**** Listed records ****

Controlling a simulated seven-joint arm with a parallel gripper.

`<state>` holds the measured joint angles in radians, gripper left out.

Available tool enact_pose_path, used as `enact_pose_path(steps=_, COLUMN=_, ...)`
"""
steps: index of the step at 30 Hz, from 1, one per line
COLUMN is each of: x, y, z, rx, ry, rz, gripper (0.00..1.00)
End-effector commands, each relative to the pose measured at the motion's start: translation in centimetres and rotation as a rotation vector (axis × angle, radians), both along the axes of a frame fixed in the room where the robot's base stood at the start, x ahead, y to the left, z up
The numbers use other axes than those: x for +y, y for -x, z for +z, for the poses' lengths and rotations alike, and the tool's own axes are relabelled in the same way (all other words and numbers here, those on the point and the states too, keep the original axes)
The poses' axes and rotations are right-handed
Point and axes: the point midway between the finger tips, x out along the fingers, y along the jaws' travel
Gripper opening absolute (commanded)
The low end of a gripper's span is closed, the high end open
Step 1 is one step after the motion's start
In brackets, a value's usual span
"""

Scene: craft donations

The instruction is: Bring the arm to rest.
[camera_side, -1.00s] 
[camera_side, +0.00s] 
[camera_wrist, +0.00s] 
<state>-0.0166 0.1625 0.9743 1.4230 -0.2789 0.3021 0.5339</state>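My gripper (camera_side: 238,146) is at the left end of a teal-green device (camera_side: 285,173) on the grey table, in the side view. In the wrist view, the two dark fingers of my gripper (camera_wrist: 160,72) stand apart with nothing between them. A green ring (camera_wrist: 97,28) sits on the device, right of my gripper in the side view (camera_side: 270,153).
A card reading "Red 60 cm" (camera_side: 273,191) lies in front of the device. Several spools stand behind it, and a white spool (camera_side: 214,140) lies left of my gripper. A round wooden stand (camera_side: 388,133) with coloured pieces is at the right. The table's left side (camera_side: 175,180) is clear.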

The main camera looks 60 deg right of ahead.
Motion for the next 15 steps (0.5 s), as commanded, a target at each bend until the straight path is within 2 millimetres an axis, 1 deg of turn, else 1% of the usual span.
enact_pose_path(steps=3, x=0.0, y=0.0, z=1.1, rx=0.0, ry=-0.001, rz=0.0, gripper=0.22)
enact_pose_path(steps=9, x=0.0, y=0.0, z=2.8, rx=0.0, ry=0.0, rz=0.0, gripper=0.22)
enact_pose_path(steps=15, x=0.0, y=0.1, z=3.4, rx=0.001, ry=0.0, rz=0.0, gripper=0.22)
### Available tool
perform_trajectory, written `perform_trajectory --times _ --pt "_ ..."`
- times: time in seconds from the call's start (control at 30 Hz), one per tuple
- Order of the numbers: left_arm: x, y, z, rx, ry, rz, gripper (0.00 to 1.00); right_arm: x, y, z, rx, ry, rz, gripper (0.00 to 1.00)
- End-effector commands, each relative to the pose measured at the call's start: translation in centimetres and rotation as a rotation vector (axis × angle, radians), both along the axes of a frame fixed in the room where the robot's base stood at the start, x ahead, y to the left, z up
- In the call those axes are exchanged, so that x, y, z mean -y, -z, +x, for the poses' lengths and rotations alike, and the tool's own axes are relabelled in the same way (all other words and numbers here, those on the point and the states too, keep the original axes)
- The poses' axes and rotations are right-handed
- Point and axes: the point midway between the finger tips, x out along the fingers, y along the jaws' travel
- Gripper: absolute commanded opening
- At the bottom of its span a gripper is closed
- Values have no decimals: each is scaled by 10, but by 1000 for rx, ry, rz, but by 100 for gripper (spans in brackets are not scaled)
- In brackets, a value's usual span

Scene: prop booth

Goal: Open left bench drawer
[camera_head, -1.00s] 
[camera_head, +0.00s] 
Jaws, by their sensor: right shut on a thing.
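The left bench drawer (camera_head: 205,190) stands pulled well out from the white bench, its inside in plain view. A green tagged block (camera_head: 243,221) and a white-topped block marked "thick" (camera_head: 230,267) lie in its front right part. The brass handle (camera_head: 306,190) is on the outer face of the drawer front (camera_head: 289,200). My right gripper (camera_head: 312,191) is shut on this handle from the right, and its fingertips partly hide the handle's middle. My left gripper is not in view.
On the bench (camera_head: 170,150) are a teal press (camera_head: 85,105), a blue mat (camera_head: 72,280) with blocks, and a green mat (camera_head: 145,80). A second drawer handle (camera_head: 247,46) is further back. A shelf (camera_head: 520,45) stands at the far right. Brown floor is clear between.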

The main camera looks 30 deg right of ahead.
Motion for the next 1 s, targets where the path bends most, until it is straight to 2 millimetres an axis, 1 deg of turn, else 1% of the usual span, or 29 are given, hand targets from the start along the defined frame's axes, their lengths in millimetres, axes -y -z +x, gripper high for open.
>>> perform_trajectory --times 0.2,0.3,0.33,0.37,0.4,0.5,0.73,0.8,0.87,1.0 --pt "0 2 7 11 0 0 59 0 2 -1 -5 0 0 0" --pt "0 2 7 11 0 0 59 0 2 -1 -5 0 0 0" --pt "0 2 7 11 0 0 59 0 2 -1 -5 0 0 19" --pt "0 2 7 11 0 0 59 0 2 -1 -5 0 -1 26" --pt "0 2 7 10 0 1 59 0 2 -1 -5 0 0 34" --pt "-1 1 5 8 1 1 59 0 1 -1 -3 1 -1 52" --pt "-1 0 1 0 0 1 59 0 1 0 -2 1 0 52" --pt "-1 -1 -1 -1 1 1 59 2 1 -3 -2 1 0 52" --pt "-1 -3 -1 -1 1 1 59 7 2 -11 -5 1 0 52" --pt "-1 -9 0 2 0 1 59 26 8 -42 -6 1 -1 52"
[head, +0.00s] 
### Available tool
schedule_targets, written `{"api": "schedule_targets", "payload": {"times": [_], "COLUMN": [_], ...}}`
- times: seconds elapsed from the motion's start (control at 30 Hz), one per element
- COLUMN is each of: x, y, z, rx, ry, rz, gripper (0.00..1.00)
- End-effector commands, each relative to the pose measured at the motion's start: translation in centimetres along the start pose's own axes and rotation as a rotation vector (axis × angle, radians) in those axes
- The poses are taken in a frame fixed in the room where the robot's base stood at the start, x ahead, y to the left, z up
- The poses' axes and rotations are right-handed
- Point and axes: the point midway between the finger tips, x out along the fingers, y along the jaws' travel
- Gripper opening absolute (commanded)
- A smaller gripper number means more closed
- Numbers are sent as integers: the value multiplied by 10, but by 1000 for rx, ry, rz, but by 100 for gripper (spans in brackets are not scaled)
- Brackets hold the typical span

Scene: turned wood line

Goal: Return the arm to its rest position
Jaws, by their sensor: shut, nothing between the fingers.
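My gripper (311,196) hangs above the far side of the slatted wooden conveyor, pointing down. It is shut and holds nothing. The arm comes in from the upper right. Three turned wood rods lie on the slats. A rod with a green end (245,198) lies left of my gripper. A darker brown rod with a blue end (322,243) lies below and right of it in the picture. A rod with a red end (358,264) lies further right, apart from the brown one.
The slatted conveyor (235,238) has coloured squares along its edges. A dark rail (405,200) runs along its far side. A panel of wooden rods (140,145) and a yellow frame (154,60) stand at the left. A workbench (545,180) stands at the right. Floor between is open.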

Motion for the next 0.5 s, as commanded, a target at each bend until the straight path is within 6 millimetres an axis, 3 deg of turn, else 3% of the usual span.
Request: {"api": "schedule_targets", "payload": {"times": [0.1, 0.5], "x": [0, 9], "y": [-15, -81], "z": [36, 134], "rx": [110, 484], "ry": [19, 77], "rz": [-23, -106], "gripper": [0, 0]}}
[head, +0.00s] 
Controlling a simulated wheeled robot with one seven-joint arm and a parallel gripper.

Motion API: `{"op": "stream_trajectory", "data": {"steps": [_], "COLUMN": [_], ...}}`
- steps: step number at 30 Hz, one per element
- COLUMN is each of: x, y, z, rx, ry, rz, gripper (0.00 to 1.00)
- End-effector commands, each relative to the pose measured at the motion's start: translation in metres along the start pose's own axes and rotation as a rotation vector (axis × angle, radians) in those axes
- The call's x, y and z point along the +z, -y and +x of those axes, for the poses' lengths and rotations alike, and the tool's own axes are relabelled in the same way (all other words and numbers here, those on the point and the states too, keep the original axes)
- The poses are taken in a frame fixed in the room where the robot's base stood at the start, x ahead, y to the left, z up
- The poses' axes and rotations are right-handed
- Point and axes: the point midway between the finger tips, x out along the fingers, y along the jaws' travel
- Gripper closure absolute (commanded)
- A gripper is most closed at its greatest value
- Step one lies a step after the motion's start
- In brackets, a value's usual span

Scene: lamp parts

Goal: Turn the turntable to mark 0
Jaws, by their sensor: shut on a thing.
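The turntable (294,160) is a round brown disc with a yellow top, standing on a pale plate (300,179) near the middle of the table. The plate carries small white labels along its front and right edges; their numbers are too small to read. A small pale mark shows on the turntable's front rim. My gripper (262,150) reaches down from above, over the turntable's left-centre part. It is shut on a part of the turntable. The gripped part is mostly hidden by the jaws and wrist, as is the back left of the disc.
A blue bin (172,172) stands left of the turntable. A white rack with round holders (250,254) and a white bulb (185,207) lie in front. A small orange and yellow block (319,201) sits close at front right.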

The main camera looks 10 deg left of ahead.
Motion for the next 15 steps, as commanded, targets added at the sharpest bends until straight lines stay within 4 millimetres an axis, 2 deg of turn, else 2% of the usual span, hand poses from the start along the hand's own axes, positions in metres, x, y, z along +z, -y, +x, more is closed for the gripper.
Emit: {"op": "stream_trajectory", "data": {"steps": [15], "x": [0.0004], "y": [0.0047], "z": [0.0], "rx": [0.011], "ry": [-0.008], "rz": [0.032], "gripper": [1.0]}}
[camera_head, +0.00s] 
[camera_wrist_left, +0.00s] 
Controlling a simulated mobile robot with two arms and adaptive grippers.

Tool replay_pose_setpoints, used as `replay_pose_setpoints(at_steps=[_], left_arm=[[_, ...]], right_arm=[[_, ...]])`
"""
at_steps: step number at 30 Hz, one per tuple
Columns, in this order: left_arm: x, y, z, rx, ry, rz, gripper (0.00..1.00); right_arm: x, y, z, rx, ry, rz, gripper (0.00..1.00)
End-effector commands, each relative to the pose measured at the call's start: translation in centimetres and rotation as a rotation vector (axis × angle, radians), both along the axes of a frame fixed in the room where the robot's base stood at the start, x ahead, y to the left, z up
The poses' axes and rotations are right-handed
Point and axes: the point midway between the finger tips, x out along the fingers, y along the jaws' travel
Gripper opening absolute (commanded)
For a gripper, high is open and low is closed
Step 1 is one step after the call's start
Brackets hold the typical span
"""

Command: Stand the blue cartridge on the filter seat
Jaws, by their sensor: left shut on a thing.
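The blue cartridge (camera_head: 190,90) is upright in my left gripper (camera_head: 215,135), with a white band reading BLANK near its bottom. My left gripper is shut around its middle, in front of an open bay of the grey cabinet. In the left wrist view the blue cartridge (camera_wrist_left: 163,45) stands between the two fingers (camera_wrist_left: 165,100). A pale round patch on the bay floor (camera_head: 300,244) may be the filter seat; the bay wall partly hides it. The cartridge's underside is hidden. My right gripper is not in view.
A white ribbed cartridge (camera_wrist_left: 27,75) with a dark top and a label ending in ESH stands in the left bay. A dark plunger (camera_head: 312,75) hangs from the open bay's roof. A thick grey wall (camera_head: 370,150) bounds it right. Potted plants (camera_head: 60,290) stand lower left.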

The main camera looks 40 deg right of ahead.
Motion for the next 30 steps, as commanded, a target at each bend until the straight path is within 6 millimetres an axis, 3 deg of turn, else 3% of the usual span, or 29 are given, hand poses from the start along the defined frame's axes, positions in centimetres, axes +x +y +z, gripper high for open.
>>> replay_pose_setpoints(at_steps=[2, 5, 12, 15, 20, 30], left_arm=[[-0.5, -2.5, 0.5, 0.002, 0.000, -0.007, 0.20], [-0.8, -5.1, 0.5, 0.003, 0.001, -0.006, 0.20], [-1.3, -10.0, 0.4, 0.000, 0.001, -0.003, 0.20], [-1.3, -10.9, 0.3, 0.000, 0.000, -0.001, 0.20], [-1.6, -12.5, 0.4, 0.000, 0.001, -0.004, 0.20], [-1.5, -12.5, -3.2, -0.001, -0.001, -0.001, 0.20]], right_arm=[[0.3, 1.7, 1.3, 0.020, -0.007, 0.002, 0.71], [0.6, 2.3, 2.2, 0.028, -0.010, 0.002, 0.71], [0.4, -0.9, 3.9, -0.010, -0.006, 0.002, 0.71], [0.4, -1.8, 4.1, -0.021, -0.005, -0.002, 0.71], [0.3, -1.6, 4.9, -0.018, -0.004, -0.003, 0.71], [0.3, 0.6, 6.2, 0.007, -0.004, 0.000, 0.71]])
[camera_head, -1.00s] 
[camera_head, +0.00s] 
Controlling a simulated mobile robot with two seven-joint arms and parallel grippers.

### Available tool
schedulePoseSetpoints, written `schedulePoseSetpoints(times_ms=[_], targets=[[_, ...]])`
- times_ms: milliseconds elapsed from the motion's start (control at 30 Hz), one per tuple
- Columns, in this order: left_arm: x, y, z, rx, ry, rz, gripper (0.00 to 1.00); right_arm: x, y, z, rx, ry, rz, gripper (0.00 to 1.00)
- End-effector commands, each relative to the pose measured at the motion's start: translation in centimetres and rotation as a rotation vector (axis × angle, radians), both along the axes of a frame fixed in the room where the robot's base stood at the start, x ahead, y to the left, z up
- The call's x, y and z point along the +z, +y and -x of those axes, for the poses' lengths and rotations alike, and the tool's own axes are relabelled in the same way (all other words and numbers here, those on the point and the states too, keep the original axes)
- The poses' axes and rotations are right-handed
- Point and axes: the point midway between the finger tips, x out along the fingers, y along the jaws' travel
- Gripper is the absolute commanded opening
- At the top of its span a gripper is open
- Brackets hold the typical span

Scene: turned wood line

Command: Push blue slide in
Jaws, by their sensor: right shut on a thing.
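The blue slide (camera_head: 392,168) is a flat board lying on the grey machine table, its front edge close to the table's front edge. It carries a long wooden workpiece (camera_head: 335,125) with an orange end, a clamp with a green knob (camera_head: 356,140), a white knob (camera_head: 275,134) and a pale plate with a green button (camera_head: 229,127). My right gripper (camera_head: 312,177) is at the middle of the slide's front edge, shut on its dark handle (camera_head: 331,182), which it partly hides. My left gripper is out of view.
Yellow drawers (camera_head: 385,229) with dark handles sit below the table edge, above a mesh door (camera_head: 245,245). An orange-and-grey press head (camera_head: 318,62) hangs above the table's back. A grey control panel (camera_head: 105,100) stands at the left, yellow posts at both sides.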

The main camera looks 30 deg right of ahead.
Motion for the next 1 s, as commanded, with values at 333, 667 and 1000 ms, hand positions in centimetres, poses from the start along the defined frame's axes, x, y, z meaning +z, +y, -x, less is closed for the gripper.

****

__Problem to solve__
Begin at the line that has "[camera_wrist, +0.00s]"; stop after the line that has "- times: time". Copy every line in that span exactly.

__Result of this task__
[camera_wrist, +0.00s] 
<state>-0.0166 0.1625 0.9743 1.4230 -0.2789 0.3021 0.5339</state>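My gripper (camera_side: 238,146) is at the left end of a teal-green device (camera_side: 285,173) on the grey table, in the side view. In the wrist view, the two dark fingers of my gripper (camera_wrist: 160,72) stand apart with nothing between them. A green ring (camera_wrist: 97,28) sits on the device, right of my gripper in the side view (camera_side: 270,153).
A card reading "Red 60 cm" (camera_side: 273,191) lies in front of the device. Several spools stand behind it, and a white spool (camera_side: 214,140) lies left of my gripper. A round wooden stand (camera_side: 388,133) with coloured pieces is at the right. The table's left side (camera_side: 175,180) is clear.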

The main camera looks 60 deg right of ahead.
Motion for the next 15 steps (0.5 s), as commanded, a target at each bend until the straight path is within 2 millimetres an axis, 1 deg of turn, else 1% of the usual span.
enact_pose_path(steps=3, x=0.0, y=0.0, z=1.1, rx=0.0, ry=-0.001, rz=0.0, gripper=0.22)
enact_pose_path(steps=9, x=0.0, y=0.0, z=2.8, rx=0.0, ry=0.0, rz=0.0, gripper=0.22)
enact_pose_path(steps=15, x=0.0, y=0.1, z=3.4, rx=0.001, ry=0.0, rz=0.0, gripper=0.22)
### Available tool
perform_trajectory, written `perform_trajectory --times _ --pt "_ ..."`
- times: time in seconds from the call's start (control at 30 Hz), one per tuple

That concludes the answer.